How is Great Expectations a gothic novel? Explain its gothic elements.
Charles Dickens’s novel has numerous Gothic elements. There is a dark, foreboding tone in many parts, and the sinister atmosphere—especially in the watery locales—contribute to the somber aura. But it is the character of Miss Havisham and her home, Satis House, that are most strongly associated with Gothic fiction.
The book is has many mysteries, as characters’ false identities influence the plot twists and turns. Magwitch’s initial appearance, scarcely seeming human, establishes that mysterious atmosphere. The sinister settings, including those at the prison, are also those one expects in Gothic stories. In the marsh and river, with their hovering mists, actions such as the prisoner’s escape often take place under cover of night.

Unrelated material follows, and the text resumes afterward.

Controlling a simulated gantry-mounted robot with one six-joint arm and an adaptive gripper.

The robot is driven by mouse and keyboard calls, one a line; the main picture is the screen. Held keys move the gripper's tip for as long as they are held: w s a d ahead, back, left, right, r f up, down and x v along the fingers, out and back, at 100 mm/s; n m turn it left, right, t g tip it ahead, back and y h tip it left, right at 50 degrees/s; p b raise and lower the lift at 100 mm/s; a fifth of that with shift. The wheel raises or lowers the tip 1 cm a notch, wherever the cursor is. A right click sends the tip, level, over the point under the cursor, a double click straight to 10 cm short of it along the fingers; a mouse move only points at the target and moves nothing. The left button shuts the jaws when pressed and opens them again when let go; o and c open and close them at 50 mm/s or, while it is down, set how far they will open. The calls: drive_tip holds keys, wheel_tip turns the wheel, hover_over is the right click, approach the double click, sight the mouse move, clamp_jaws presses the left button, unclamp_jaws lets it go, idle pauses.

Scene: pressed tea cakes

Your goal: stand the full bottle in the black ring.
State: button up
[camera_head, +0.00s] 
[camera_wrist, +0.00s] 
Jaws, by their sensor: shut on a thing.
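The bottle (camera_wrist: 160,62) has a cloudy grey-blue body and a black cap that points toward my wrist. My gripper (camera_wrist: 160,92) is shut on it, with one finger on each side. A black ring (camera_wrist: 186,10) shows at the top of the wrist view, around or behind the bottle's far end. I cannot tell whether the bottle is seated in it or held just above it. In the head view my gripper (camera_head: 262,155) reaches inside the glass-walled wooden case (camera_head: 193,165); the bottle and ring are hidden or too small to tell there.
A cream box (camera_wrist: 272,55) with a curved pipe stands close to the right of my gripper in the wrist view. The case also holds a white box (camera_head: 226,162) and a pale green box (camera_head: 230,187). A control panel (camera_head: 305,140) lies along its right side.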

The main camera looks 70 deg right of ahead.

Miss Havisham in her home is the antithesis of wealth and luxury. Not just run-down but decaying around her, the elderly lady’s house has become more of a prison than a shrine to her memories. The reader, along with Pip, grows fascinated to learn what could have put her into such a frightful state. Her attachment not only to the past but to the doomed notion of being a bride are among the book’s most memorable elements. Dickens offers compelling descriptions of things that have gone dreadfully awry, including the rotting cake and the stopped clocks. Although Miss Havisham does not appear in many scenes, her character—along with its malevolent influence on Estella—looms over the whole book, as her bitterness threatens to destroy the naïve Pip. Her gruesome accident, intimately tied to the distorted way she lived, is also consistent with Gothic horror.